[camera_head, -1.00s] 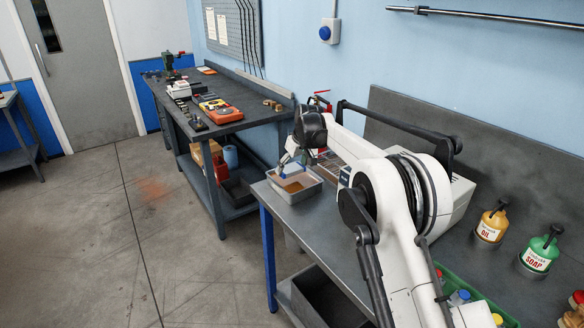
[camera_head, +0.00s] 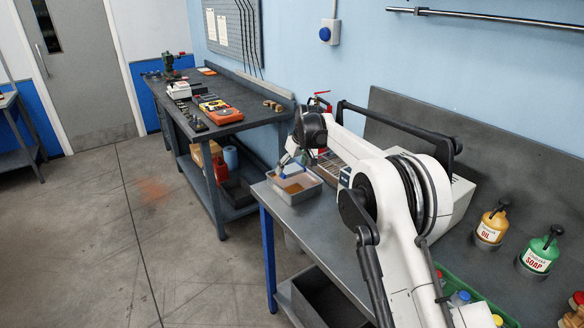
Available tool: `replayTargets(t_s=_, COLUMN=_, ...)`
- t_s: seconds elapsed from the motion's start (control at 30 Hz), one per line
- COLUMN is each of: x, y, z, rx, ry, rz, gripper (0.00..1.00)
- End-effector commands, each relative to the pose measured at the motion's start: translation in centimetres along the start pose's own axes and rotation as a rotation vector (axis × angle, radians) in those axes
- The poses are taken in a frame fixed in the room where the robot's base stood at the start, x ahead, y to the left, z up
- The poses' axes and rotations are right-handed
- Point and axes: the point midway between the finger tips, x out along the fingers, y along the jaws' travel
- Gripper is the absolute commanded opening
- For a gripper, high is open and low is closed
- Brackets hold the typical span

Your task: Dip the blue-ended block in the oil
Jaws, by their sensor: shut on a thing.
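A grey tray (camera_head: 313,191) with amber-brown liquid in it stands at the near bench's far left corner. My gripper (camera_head: 286,166) is above the tray's back left part, pointing down. It is shut on a small thing with blue at it, which I take to be the blue-ended block (camera_head: 282,174). The block is very small here and partly hidden by the fingers. I cannot tell whether its lower end touches the liquid.
A yellow oil bottle (camera_head: 491,227) and a green soap bottle (camera_head: 539,252) stand at the right of the near bench. A green crate (camera_head: 484,311) with capped containers is at the front. Another dark bench (camera_head: 243,118) holds tools and a multimeter.

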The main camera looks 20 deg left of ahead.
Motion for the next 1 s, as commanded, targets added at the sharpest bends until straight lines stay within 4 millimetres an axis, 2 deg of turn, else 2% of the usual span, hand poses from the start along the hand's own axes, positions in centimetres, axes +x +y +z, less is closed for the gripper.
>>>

Your task – Only the number is needed: state how many lines in the listing contain "closed".

Written response – 2